▶ _TASK TO COMPLETE_:
Pull every line containing "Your" from the entries.
[start of DATA SUPPLIED]
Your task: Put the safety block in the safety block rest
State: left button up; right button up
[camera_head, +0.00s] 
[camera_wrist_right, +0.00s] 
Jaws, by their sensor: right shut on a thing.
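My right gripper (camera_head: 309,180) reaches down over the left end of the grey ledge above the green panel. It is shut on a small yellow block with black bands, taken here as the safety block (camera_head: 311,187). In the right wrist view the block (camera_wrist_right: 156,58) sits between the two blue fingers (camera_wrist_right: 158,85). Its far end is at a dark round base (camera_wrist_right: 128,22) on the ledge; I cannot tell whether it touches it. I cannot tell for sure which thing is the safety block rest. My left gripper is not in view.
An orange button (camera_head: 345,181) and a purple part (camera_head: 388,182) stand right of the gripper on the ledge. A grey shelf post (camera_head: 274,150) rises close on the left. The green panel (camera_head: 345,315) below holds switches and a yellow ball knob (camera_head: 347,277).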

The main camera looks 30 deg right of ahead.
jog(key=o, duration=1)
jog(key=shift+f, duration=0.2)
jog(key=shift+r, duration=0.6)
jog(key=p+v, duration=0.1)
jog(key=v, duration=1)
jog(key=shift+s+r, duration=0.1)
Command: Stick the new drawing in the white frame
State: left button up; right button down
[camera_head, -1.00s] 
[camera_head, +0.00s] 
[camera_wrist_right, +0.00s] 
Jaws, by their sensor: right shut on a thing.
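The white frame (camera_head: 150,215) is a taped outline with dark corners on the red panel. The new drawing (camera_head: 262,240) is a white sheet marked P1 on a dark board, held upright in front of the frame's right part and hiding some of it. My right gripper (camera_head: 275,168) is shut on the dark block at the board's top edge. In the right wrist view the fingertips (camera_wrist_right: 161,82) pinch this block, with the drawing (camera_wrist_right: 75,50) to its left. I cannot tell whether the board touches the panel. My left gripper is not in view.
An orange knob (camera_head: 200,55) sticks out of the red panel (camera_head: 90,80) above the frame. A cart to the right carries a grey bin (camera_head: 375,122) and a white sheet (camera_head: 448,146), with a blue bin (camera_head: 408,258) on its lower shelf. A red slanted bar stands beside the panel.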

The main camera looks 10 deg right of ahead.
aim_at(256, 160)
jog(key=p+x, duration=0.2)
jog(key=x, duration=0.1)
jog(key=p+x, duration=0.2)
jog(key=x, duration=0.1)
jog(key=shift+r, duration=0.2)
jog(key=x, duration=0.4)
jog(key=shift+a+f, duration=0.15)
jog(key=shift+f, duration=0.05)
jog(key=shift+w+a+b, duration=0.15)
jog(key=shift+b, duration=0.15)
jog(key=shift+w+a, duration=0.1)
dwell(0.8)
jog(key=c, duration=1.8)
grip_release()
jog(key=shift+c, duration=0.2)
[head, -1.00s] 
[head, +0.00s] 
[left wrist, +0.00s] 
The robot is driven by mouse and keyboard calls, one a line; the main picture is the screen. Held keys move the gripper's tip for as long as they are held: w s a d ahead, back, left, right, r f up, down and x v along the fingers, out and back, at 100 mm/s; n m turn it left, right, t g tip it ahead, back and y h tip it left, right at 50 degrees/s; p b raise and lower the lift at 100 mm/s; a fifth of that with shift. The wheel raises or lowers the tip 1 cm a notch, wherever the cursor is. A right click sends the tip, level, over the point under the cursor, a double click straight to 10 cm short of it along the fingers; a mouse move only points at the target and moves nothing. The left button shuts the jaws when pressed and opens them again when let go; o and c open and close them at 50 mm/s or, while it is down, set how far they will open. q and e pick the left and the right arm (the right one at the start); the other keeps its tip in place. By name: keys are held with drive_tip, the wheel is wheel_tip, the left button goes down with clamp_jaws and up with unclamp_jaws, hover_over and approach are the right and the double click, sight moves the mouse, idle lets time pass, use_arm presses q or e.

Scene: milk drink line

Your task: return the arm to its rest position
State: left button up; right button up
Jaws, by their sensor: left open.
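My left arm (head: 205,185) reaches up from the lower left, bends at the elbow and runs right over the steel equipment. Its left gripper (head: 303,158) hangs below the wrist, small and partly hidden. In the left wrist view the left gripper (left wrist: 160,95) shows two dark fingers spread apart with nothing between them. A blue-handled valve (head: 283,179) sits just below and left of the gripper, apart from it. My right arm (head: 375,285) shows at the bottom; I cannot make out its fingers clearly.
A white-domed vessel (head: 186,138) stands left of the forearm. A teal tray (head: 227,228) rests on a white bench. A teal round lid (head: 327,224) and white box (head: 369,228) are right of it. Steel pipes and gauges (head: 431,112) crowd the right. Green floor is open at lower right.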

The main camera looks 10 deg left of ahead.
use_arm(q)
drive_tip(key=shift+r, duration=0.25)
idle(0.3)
[end of DATA SUPPLIED]
▶ _REPLY_:
Your task: Put the safety block in the safety block rest
Your task: return the arm to its rest position

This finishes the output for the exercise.